### Your goal
Go through the material and write it all out exactly, minus the pictures.

•••

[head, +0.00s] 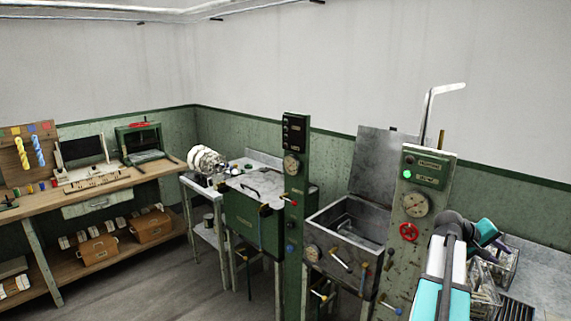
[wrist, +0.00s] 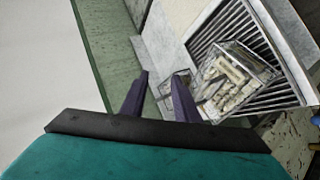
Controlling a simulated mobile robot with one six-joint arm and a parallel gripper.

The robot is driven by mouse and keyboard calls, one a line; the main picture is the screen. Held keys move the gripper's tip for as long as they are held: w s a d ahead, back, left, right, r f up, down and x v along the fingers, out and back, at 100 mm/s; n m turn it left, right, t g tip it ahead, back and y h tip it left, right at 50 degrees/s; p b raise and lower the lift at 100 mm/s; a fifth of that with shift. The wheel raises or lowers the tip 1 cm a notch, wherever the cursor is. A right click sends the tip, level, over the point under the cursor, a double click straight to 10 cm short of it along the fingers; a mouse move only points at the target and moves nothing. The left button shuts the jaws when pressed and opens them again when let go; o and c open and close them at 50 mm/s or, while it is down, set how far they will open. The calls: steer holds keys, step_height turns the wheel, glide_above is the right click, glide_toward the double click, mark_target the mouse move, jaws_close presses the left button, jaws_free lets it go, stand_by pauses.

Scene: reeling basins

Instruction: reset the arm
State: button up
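My gripper (wrist: 160,76) shows in the wrist view as two dark purple fingers standing apart, with nothing held between them. The green wall band and a pale ledge lie behind the gap. In the head view my teal and grey arm (head: 447,285) rises at the lower right and bends toward the baskets.
A wire basket (wrist: 236,80) of pale pieces sits on a slatted metal rack (wrist: 262,38), beyond and right of my fingers. An open metal basin (head: 345,238) stands further left. The floor (head: 150,285) is clear.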

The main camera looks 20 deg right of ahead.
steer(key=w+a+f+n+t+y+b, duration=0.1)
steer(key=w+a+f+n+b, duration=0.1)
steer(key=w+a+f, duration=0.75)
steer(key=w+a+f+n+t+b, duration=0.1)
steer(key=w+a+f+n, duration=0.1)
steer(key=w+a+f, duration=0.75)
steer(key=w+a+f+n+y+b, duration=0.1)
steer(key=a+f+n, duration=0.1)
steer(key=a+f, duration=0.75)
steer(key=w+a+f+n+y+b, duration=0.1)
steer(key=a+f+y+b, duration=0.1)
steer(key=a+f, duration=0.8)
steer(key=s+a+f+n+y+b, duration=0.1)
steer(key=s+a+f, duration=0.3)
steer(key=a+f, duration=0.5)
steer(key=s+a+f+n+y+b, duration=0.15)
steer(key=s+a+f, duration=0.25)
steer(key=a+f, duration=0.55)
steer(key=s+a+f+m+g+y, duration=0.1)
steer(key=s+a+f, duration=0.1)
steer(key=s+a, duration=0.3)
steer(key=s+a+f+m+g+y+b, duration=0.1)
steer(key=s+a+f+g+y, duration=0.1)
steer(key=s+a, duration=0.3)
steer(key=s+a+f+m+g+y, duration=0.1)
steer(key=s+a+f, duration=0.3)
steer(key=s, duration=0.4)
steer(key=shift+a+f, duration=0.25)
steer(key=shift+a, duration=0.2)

•••

### Finished answer
[head, +0.00s] 
[wrist, +0.00s] 
Controlling a simulated mobile robot with one six-joint arm and a parallel gripper.

The robot is driven by mouse and keyboard calls, one a line; the main picture is the screen. Held keys move the gripper's tip for as long as they are held: w s a d ahead, back, left, right, r f up, down and x v along the fingers, out and back, at 100 mm/s; n m turn it left, right, t g tip it ahead, back and y h tip it left, right at 50 degrees/s; p b raise and lower the lift at 100 mm/s; a fifth of that with shift. The wheel raises or lowers the tip 1 cm a notch, wherever the cursor is. A right click sends the tip, level, over the point under the cursor, a double click straight to 10 cm short of it along the fingers; a mouse move only points at the target and moves nothing. The left button shuts the jaws when pressed and opens them again when let go; o and c open and close them at 50 mm/s or, while it is down, set how far they will open. The calls: steer holds keys, step_height turns the wheel, glide_above is the right click, glide_toward the double click, mark_target the mouse move, jaws_close presses the left button, jaws_free lets it go, stand_by pauses.

Scene: reeling basins

Instruction: reset the arm
State: button up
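My gripper (wrist: 160,76) shows in the wrist view as two dark purple fingers standing apart, with nothing held between them. The green wall band and a pale ledge lie behind the gap. In the head view my teal and grey arm (head: 447,285) rises at the lower right and bends toward the baskets.
A wire basket (wrist: 236,80) of pale pieces sits on a slatted metal rack (wrist: 262,38), beyond and right of my fingers. An open metal basin (head: 345,238) stands further left. The floor (head: 150,285) is clear.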

The main camera looks 20 deg right of ahead.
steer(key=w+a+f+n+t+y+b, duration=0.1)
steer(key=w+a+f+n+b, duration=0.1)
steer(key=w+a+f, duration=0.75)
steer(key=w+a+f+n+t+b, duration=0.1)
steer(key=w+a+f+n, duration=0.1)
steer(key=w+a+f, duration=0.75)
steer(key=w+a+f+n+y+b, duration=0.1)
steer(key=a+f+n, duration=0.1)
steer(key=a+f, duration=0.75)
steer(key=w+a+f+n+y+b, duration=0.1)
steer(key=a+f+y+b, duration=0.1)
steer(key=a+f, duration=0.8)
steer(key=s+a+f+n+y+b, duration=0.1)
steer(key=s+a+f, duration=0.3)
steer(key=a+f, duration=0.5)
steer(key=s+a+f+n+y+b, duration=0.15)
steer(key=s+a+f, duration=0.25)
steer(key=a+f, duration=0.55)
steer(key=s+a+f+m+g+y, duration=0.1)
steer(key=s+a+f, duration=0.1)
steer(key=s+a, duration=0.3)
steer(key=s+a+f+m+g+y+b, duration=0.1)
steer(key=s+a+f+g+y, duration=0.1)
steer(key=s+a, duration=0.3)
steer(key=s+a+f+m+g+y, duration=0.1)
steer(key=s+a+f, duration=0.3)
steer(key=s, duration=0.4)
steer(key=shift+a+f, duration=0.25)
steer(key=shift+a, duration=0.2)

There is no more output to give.